• REQUIREMENT:
Copy out the listing exactly.
**** DATA SUPPLIED
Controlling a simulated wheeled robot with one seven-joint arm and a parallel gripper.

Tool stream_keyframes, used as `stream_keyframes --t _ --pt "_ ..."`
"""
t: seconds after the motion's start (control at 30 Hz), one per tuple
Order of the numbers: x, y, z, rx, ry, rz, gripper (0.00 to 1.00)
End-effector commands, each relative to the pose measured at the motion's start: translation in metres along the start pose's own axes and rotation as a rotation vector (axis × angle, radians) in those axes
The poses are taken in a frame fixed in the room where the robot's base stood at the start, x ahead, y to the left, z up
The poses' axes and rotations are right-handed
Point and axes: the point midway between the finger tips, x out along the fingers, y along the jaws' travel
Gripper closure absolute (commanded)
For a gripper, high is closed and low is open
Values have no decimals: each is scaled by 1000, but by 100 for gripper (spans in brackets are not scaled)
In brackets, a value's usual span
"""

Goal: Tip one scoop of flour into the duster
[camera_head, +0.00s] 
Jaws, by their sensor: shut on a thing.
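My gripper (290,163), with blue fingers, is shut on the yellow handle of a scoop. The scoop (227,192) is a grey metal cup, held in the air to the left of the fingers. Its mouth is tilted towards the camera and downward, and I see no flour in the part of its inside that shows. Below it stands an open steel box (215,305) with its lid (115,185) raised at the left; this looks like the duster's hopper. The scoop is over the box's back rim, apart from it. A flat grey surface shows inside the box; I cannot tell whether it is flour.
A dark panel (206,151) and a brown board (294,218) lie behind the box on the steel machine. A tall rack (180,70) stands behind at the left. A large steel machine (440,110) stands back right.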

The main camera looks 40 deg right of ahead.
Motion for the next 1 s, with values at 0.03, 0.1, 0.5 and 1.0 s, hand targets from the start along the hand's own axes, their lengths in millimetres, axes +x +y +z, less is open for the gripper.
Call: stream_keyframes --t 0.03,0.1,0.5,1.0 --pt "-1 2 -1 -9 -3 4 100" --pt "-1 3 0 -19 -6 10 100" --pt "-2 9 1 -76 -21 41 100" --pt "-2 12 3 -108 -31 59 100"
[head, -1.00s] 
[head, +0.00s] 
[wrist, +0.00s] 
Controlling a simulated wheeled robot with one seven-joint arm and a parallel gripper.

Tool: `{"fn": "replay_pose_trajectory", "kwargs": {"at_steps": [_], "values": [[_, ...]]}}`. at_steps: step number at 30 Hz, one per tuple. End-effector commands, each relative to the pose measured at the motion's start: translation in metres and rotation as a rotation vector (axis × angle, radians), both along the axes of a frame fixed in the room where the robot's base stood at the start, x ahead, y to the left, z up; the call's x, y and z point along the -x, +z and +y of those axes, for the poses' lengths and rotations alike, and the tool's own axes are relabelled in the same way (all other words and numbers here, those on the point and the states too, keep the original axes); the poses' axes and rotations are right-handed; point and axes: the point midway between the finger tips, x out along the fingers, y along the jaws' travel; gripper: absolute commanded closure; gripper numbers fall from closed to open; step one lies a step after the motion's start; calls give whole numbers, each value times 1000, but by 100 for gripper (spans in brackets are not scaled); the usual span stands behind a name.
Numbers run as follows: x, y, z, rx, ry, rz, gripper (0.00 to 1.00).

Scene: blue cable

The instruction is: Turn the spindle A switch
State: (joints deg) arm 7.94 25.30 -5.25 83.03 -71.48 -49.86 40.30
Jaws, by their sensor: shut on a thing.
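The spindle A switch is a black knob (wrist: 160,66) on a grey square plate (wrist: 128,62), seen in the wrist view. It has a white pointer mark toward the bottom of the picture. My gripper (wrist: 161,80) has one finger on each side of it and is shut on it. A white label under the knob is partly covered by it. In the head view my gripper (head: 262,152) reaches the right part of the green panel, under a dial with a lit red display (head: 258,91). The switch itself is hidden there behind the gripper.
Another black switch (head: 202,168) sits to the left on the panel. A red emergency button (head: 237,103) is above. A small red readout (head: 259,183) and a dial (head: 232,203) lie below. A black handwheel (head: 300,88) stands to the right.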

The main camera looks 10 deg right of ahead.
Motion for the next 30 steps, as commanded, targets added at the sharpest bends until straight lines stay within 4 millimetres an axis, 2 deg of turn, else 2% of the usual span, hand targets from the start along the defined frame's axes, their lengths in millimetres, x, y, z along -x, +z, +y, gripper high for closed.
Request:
********
• TASK RESULT:
Controlling a simulated wheeled robot with one seven-joint arm and a parallel gripper.

Tool stream_keyframes, used as `stream_keyframes --t _ --pt "_ ..."`
"""
t: seconds after the motion's start (control at 30 Hz), one per tuple
Order of the numbers: x, y, z, rx, ry, rz, gripper (0.00 to 1.00)
End-effector commands, each relative to the pose measured at the motion's start: translation in metres along the start pose's own axes and rotation as a rotation vector (axis × angle, radians) in those axes
The poses are taken in a frame fixed in the room where the robot's base stood at the start, x ahead, y to the left, z up
The poses' axes and rotations are right-handed
Point and axes: the point midway between the finger tips, x out along the fingers, y along the jaws' travel
Gripper closure absolute (commanded)
For a gripper, high is closed and low is open
Values have no decimals: each is scaled by 1000, but by 100 for gripper (spans in brackets are not scaled)
In brackets, a value's usual span
"""

Goal: Tip one scoop of flour into the duster
[camera_head, +0.00s] 
Jaws, by their sensor: shut on a thing.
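My gripper (290,163), with blue fingers, is shut on the yellow handle of a scoop. The scoop (227,192) is a grey metal cup, held in the air to the left of the fingers. Its mouth is tilted towards the camera and downward, and I see no flour in the part of its inside that shows. Below it stands an open steel box (215,305) with its lid (115,185) raised at the left; this looks like the duster's hopper. The scoop is over the box's back rim, apart from it. A flat grey surface shows inside the box; I cannot tell whether it is flour.
A dark panel (206,151) and a brown board (294,218) lie behind the box on the steel machine. A tall rack (180,70) stands behind at the left. A large steel machine (440,110) stands back right.

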The main camera looks 40 deg right of ahead.
Motion for the next 1 s, with values at 0.03, 0.1, 0.5 and 1.0 s, hand targets from the start along the hand's own axes, their lengths in millimetres, axes +x +y +z, less is open for the gripper.
Call: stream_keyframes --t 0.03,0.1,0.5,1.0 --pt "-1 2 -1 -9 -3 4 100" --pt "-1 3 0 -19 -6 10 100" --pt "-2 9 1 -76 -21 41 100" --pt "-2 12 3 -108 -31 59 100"
[head, -1.00s] 
[head, +0.00s] 
[wrist, +0.00s] 
Controlling a simulated wheeled robot with one seven-joint arm and a parallel gripper.

Tool: `{"fn": "replay_pose_trajectory", "kwargs": {"at_steps": [_], "values": [[_, ...]]}}`. at_steps: step number at 30 Hz, one per tuple. End-effector commands, each relative to the pose measured at the motion's start: translation in metres and rotation as a rotation vector (axis × angle, radians), both along the axes of a frame fixed in the room where the robot's base stood at the start, x ahead, y to the left, z up; the call's x, y and z point along the -x, +z and +y of those axes, for the poses' lengths and rotations alike, and the tool's own axes are relabelled in the same way (all other words and numbers here, those on the point and the states too, keep the original axes); the poses' axes and rotations are right-handed; point and axes: the point midway between the finger tips, x out along the fingers, y along the jaws' travel; gripper: absolute commanded closure; gripper numbers fall from closed to open; step one lies a step after the motion's start; calls give whole numbers, each value times 1000, but by 100 for gripper (spans in brackets are not scaled); the usual span stands behind a name.
Numbers run as follows: x, y, z, rx, ry, rz, gripper (0.00 to 1.00).

Scene: blue cable

The instruction is: Turn the spindle A switch
State: (joints deg) arm 7.94 25.30 -5.25 83.03 -71.48 -49.86 40.30
Jaws, by their sensor: shut on a thing.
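The spindle A switch is a black knob (wrist: 160,66) on a grey square plate (wrist: 128,62), seen in the wrist view. It has a white pointer mark toward the bottom of the picture. My gripper (wrist: 161,80) has one finger on each side of it and is shut on it. A white label under the knob is partly covered by it. In the head view my gripper (head: 262,152) reaches the right part of the green panel, under a dial with a lit red display (head: 258,91). The switch itself is hidden there behind the gripper.
Another black switch (head: 202,168) sits to the left on the panel. A red emergency button (head: 237,103) is above. A small red readout (head: 259,183) and a dial (head: 232,203) lie below. A black handwheel (head: 300,88) stands to the right.

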The main camera looks 10 deg right of ahead.
Motion for the next 30 steps, as commanded, targets added at the sharpest bends until straight lines stay within 4 millimetres an axis, 2 deg of turn, else 2% of the usual span, hand targets from the start along the defined frame's axes, their lengths in millimetres, x, y, z along -x, +z, +y, gripper high for closed.
Request:

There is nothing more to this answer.